Le 10 octobre 2025, une étincelle macro — l’annonce-choc de droits de douane à 100 % sur les importations chinoises — a mis le feu aux poudres : liquidations records (≈ 19 milliards $ en 24–36 h), carnets qui se creusent, spirale vendeuse, puis un rebond technique le lundi 13. C’est, de l’aveu de Reuters et d’autres titres, l’épisode de liquidation le plus important de l’histoire de la crypto.
Comparer 1929 et 2025 n’est pas un jeu d’analogies faciles. Mais certains parallèles sont éclairants : spéculation de masse, crédit/levier, microstructure fragile, promesses d’accès « démocratisé » aux marchés… et surtout, le rôle ambigu de la réglementation, trop faible avant 1933-34, plus flottante et disputée en 2025.

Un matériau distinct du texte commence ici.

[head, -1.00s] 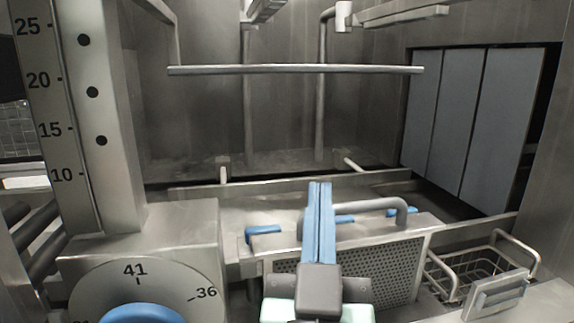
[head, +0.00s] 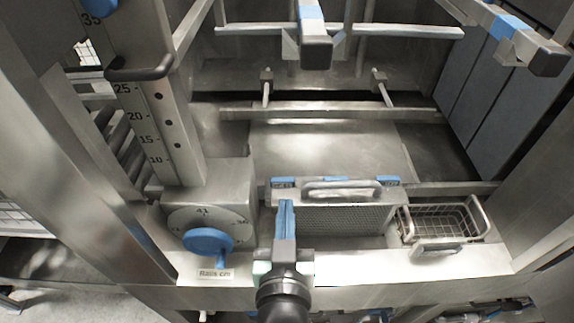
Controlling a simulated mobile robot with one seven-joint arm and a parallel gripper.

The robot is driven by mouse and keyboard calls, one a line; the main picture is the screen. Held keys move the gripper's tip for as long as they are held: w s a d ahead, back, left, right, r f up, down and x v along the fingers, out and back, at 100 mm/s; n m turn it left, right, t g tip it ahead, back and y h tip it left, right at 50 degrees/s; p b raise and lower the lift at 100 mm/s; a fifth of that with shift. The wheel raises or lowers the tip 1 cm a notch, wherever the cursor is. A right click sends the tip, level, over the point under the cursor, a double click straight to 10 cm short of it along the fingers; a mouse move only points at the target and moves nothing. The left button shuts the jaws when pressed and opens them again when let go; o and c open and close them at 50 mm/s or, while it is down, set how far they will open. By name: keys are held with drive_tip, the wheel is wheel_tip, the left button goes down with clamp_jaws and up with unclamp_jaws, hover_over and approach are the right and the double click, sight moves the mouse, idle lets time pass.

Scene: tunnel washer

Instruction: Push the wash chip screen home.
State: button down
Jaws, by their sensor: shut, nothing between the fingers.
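The wash chip screen (head: 345,219) is a perforated metal panel with a bar handle (head: 340,187) on its top edge. It stands upright in the washer's front opening, between the dial housing and the wire basket. Blue pieces (head: 388,181) show along its top. My gripper (head: 287,204) is shut and empty, with its blue fingers together. In the picture it overlaps the left part of the screen; I cannot tell whether it touches it. My gripper hides part of the screen's left side.
A dial with a blue knob (head: 207,241) is left of the screen, below a post with a height scale (head: 150,128). A wire basket (head: 440,222) sits to the right. A horizontal rail (head: 340,31) crosses the chamber above. The chamber floor (head: 330,150) behind the screen is bare.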

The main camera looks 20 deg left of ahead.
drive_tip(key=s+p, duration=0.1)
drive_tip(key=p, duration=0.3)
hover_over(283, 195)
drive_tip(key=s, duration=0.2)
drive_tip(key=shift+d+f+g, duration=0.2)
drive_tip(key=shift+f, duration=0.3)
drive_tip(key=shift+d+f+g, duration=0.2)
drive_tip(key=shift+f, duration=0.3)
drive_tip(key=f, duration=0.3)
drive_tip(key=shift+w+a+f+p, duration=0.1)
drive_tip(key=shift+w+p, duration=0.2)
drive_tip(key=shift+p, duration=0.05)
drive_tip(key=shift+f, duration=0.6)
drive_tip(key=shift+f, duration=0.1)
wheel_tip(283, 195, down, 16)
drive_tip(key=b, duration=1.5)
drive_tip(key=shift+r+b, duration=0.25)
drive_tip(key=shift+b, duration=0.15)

1929 : des marchés « démocratisés »… sans garde-fous
Dans les années 1920, l’Amérique invente la finance de masse : presse financière, télégraphe et tickets de cotation, comptes sur marge où l’on n’avance que 10 % et l’on emprunte le reste, « investment trusts » vendus au grand public. La bourse cesse d’être un club de banquiers ; elle devient un spectacle national — sans véritable régulateur fédéral.

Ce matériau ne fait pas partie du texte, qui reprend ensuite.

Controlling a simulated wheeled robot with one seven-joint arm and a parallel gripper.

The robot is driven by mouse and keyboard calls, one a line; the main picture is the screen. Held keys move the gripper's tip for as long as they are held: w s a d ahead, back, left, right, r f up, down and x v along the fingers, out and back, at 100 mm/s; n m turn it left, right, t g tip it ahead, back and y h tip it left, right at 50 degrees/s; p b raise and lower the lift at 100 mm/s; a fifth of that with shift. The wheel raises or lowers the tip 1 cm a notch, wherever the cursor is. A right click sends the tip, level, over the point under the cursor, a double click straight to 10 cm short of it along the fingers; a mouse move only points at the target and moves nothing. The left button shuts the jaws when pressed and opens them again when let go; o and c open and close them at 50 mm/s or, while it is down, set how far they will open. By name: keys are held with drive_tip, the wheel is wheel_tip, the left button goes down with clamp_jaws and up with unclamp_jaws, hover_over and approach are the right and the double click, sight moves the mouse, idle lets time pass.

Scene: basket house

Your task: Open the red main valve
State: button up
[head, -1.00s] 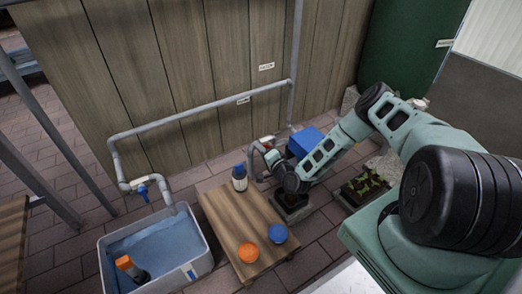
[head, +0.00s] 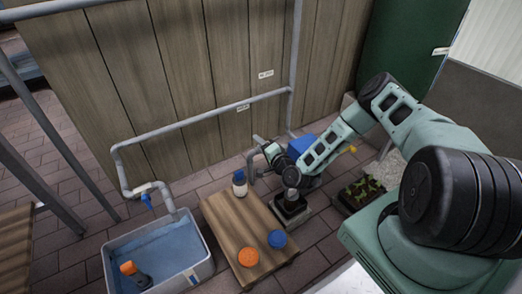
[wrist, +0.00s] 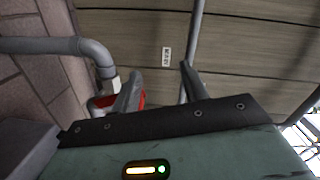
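The red valve (wrist: 104,101) shows in the wrist view on a grey pipe fitting, partly hidden behind my left finger. Red shows on both sides of that finger; I cannot tell whether they touch. My gripper (wrist: 160,80) is open, with a clear gap between its two fingers and nothing in it. In the head view my gripper (head: 262,146) is beside the pipe's right end, in front of the wooden wall, and hides the valve there.
A grey pipe (head: 200,116) runs along the wooden wall. A blue tap (head: 147,200) hangs over the water tub (head: 205,270). A low wooden table (head: 235,225) holds a bottle (head: 240,184) and orange and blue round items. Planters and a blue box (head: 300,145) lie by my arm.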

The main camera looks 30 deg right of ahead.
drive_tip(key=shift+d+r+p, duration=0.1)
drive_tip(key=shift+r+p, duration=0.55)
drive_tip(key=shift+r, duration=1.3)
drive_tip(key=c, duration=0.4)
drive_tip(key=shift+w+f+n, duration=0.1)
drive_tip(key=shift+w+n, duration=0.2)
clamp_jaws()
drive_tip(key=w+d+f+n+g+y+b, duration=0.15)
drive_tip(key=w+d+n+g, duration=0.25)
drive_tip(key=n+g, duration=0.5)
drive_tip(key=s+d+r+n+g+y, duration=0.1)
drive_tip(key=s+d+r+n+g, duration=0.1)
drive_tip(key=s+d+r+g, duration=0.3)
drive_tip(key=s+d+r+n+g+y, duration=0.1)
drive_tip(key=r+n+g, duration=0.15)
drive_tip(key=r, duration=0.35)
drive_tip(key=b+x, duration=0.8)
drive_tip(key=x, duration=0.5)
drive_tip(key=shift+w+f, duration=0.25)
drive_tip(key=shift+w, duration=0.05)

SponsoredS’ajoutent les bucket shops (maisons de pari boursier) et les pools de manipulation : on pousse un titre, on vend à la foule, on recommence. La SEC n’existe pas encore ; l’arsenal fédéral est minimal et morcelé dans des lois d’États (« blue sky laws ») peu coordonnées. Quand la musique s’arrête, la combinaison spéculation à crédit + faible transparence + microstructure permissive laisse les ménages à découvert. La réponse politique sera le Securities Act de 1933 (transparence des émissions) puis le Securities Exchange Act de 1934 (naissance de la SEC, lutte contre la manipulation).
Ce qu’il faut retenir : 1929 n’est pas qu’un excès de prix. C’est l’aboutissement d’une démocratisation sans garde-fous (marge facile, produits peu compris, circuits « grisés ») corrigée après coup par une régulation structurante.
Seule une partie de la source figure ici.